True, this is the case now because gold is the only user. I went ahead and committed (temporarily, as it turned out, will recommit after fixing some bot failures) so that I can also get pcc's follow-on patch in that I need. But will also work up a patch to make the creation of the combined module lazy. I'm not sure how to address your other concern about the linker changing the module in unpredictable ways, but the API does document that the linker may add symbols to the combined module via the callback hooks.

lib/LTO/LTOBackend.cpp
61 ↗(On Diff #67642)

I didn't notice that this change was causing an issue since I had old output files around that caused tests to pass, but this caused a bot failure due to missing output files. The problem is not just that the names are different, but that they become difficult to correlate to the corresponding input source name. E.g. in the gold/X86/thinlto_linkonceresolution.ll test, where we have "%gold ... -o %t3.o %t2.o %t.o", the old .opt.bc temp files were named %t.o.4.opt.bc and %t2.o.4.opt.bc, but with the change I made become %t3.o.1.4.opt.bc and %t3.o.2.4.opt.bc. It isn't at all obvious which output file corresponds to which input file (numbering will depend on the ModuleMap iteration order).

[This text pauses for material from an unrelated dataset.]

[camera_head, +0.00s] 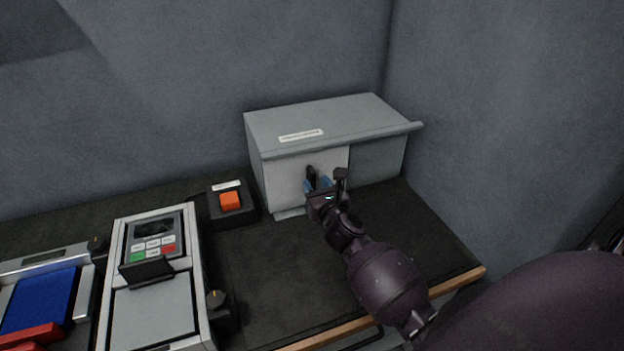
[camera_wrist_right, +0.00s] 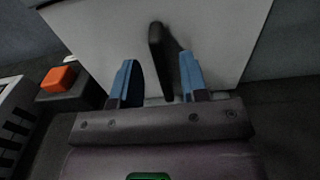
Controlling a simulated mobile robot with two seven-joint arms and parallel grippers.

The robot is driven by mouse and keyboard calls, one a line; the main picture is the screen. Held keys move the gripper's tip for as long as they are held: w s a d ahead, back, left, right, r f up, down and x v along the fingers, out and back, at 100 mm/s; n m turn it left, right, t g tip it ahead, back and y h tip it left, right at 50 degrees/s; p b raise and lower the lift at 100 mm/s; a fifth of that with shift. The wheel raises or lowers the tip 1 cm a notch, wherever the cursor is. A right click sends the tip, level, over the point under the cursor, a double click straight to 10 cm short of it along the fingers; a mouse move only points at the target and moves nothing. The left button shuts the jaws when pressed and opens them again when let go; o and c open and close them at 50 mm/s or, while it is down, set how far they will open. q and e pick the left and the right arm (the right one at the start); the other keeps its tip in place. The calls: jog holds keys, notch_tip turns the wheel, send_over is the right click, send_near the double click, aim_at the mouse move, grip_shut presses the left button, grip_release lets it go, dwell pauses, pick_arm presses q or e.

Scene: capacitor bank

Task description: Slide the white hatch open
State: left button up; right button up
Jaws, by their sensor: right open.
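The white hatch (camera_head: 287,178) is a flat panel on the left front of a grey box (camera_head: 365,112) at the back of the bench. The box's front to the right of the hatch is grey. A dark upright handle (camera_wrist_right: 164,58) stands out from the hatch. My right gripper (camera_head: 320,182) is at the hatch, with its blue-padded fingers (camera_wrist_right: 158,82) apart. In the right wrist view the handle lies between or just beyond the fingertips, nearer the right finger; I cannot tell whether they touch. My left gripper is not in view.
A black box with an orange button (camera_head: 230,201) stands left of the grey box. A keypad device (camera_head: 153,250) and a blue panel (camera_head: 40,300) are further left. The bench (camera_head: 270,265) is clear in front; a wall rises at the right.

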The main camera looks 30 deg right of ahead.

What I did was to revert the change I had made, but add a new bool flag parameter on addSaveTemps (UseInputModulePath) that is set to true by gold and will provoke the old behavior. We can iterate on a better solution. Probably pass in a (temp) directory name and output all the files in a tree rooted there (note that you could have same named module identifiers at different paths, so you can't just disambiguate by appending the basename of the input module).

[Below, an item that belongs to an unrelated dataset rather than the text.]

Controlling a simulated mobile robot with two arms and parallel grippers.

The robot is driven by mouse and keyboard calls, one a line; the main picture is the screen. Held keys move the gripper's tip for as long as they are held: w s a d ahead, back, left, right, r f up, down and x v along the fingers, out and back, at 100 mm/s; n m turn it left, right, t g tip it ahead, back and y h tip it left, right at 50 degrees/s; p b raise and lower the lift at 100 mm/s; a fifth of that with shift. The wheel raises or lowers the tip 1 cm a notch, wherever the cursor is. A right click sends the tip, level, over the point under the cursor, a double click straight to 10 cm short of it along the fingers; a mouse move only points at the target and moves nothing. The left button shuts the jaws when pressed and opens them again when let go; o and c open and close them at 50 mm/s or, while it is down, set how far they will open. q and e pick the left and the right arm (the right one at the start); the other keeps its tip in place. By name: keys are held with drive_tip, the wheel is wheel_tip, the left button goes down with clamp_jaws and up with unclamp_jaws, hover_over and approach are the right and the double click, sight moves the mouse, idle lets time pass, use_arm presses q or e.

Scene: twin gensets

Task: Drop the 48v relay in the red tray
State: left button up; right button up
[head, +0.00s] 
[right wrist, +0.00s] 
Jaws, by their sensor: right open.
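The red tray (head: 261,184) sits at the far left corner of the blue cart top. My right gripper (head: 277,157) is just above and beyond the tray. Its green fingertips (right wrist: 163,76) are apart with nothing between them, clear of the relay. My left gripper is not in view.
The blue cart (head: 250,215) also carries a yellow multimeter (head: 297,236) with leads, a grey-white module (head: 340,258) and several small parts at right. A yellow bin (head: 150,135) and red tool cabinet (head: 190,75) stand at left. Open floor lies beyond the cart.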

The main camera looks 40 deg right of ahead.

This revision was automatically updated to reflect the committed changes.
rogfer01 added inline comments.
llvm/trunk/tools/gold/gold-plugin.cpp
95 ↗(On Diff #67690)

I think this one should be size_t as lto::InputFile::Symbol::getCommonSize returns size_t and then the std::max in line 629 fails to build in targets where size_t is unsigned int.

Can you confirm if changing to size_t makes sense here? It does fix the build indeed.

If this is OK I can commit the change.